L'espoir est-il seulement lié au futur ? N'y a-t-il pas également de l'espoir dans ce qui a été, dans l'emprise du passé ? L'espoir est dans les deux mouvements de la pensée, celui qui va en avant et celui qui va en arrière. Car l'espoir fait partie du processus du temps, n'est-ce pas ? L'espoir c'est en fait le désir de la continuation de ce qui a été agréable, de ce qui peut être amélioré, et son contraire, c'est le découragement, le désespoir. Nous oscillons entre l'espoir et le désespoir. Nous disons que c'est l'espoir qui nous fait vivre, mais l'espoir est dans le passé ou, plus fréquemment, dans le futur. Le futur, c'est l'espoir de tous les politiciens, de tous les réformistes et les révolutionnaires, de tous ceux qui cherchent la vertu et ce que nous appelons Dieu.

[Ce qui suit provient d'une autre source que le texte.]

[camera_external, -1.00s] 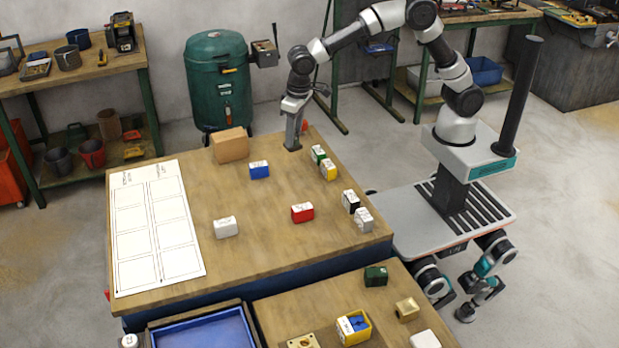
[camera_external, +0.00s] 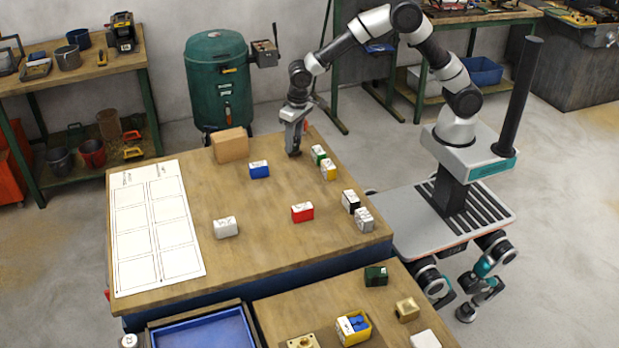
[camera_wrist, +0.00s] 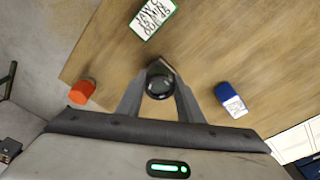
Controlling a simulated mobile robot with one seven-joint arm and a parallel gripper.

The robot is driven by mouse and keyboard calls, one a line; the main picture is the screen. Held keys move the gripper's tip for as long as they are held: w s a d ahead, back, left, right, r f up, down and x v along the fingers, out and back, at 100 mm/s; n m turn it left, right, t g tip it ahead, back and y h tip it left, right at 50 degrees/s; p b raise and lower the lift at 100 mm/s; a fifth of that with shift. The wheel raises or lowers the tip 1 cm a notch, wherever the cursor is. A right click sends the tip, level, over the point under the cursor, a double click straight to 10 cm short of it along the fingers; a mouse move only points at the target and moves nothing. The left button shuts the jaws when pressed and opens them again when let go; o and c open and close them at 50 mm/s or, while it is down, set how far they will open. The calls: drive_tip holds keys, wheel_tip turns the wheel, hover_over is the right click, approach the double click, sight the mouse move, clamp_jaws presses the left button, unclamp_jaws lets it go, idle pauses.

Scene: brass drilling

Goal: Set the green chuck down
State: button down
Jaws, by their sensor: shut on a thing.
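My gripper (camera_external: 293,150) is low over the far end of the wooden table, left of a green-and-white block (camera_external: 318,154). In the wrist view the fingers (camera_wrist: 159,92) are shut on a dark thing with a round, glossy top (camera_wrist: 158,82), which I take for the chuck. It looks nearly black there, and its green colour does not show. The fingers hide its sides, and I cannot tell whether it touches the table. The green-and-white block also shows in the wrist view (camera_wrist: 153,19), apart from the fingers.
A blue block (camera_external: 259,170) and a cardboard box (camera_external: 230,145) stand left of my gripper. A yellow block (camera_external: 328,169) is to its right. An orange-red thing (camera_wrist: 82,91) is at the table edge. A red block (camera_external: 302,212) stands nearer; bare wood surrounds it.

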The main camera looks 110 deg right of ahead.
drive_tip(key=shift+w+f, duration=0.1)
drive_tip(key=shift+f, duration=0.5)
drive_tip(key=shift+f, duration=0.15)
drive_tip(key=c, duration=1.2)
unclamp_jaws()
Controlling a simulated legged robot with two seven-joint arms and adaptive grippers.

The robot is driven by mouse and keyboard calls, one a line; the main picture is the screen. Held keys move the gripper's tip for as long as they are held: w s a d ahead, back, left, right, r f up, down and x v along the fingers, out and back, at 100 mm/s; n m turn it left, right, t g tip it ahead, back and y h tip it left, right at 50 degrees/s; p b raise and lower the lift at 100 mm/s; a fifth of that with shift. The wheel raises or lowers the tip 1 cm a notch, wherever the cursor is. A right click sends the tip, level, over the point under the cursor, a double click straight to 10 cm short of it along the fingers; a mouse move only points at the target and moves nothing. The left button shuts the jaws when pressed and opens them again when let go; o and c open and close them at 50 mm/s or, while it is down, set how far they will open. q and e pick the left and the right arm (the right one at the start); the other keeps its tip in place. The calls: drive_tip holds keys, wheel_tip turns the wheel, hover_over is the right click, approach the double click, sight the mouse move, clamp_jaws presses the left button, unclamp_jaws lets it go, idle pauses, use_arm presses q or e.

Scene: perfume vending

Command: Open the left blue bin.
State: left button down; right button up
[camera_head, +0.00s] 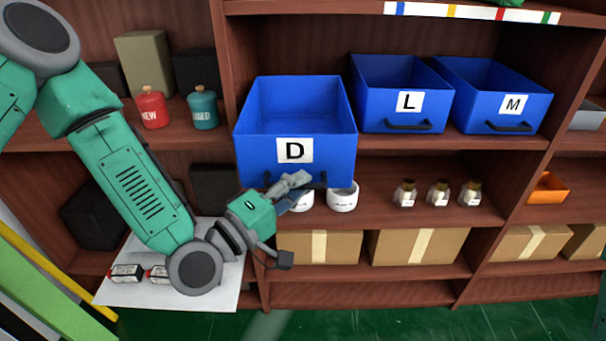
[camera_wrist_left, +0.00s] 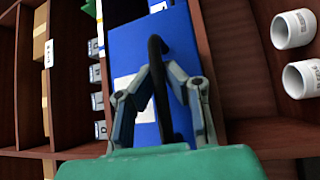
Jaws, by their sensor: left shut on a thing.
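The left blue bin (camera_head: 252,163), labelled D, stands on the upper shelf and juts out past the shelf's front edge, further than the two other bins. Its open top shows an empty inside. My left gripper (camera_head: 296,184) is at the bin's lower front, shut on its black handle. In the left wrist view the two fingers (camera_wrist_left: 158,85) close on the dark handle (camera_wrist_left: 157,52), with the blue bin front (camera_wrist_left: 127,45) behind. The fingers partly hide the handle in the head view. My right gripper is in neither view.
Blue bins L (camera_head: 377,108) and M (camera_head: 482,108) sit to the right. White mugs (camera_head: 343,196) stand just below the gripped bin. Small bottles (camera_head: 438,195) and cardboard boxes (camera_head: 318,247) fill lower shelves. Red (camera_head: 152,108) and teal (camera_head: 203,108) canisters stand left of the bin.

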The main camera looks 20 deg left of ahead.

Est-ce véritablement l'espoir qui nous fait vivre ? Est-ce vivre que de laisser le passé ou le futur nous dominer ? La vie est-elle seulement le mouvement du passé vers le futur ? Est-ce vivre que de ne penser qu'au lendemain ? C'est parce que le lendemain est devenu si important qu'existent le désespoir et la désolation. Car si le futur est omnipotent et que vous vivez pour lui et par lui, le passé est alors un élément de désespoir. Vous sacrifiez aujourd'hui dans l'espoir du lendemain. Mais le bonheur ne se trouve que dans le maintenant. Seuls ceux qui sont malheureux meublent leurs vies avec l'inquiétude du lendemain, ce qu'ils nomment l'espoir. Vivre heureux, c'est vivre sans espoir. L'homme d'espoir n'est pas heureux car il connaît le désespoir. Et l'état de désolation suscite l'espoir ou le ressentiment, le désespoir ou l'idée d'un futur magnifique.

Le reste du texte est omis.